** Start DATA BLOCK **

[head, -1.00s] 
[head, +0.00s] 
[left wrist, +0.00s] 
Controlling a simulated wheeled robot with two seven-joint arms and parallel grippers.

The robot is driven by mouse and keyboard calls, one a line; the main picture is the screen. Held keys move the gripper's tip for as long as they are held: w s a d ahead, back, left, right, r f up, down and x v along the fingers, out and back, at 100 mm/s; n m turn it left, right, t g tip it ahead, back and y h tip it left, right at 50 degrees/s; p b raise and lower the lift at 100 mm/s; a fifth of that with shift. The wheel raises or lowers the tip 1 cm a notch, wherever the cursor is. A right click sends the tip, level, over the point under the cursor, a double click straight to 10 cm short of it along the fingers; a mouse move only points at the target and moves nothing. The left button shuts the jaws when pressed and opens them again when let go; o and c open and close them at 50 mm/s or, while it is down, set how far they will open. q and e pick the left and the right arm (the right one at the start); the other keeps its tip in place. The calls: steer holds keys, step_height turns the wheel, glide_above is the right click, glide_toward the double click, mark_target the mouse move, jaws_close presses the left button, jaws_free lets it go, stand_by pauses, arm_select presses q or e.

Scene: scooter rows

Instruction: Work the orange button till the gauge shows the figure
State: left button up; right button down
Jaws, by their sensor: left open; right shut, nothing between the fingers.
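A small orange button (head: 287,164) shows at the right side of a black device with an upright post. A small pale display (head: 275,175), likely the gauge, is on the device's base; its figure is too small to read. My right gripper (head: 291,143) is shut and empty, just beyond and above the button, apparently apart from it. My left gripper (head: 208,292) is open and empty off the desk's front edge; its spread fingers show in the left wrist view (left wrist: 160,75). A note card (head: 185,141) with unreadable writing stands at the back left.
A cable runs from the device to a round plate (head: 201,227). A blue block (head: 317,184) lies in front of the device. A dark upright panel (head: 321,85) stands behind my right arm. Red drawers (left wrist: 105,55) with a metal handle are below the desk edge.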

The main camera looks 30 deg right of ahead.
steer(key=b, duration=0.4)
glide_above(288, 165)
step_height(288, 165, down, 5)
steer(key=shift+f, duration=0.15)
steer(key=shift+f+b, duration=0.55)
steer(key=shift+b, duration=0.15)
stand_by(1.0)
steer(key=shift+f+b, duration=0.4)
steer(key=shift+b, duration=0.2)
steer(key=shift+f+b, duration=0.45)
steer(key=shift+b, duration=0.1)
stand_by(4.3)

** End DATA BLOCK **

→ **GIVEN EXERCISE**
Only the lines from the one containing "Jaws, by their" through the end of the material should be reproduced, exactly, with both ends included.

→ **WORKED ANSWER**
Jaws, by their sensor: left open; right shut, nothing between the fingers.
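A small orange button (head: 287,164) shows at the right side of a black device with an upright post. A small pale display (head: 275,175), likely the gauge, is on the device's base; its figure is too small to read. My right gripper (head: 291,143) is shut and empty, just beyond and above the button, apparently apart from it. My left gripper (head: 208,292) is open and empty off the desk's front edge; its spread fingers show in the left wrist view (left wrist: 160,75). A note card (head: 185,141) with unreadable writing stands at the back left.
A cable runs from the device to a round plate (head: 201,227). A blue block (head: 317,184) lies in front of the device. A dark upright panel (head: 321,85) stands behind my right arm. Red drawers (left wrist: 105,55) with a metal handle are below the desk edge.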

The main camera looks 30 deg right of ahead.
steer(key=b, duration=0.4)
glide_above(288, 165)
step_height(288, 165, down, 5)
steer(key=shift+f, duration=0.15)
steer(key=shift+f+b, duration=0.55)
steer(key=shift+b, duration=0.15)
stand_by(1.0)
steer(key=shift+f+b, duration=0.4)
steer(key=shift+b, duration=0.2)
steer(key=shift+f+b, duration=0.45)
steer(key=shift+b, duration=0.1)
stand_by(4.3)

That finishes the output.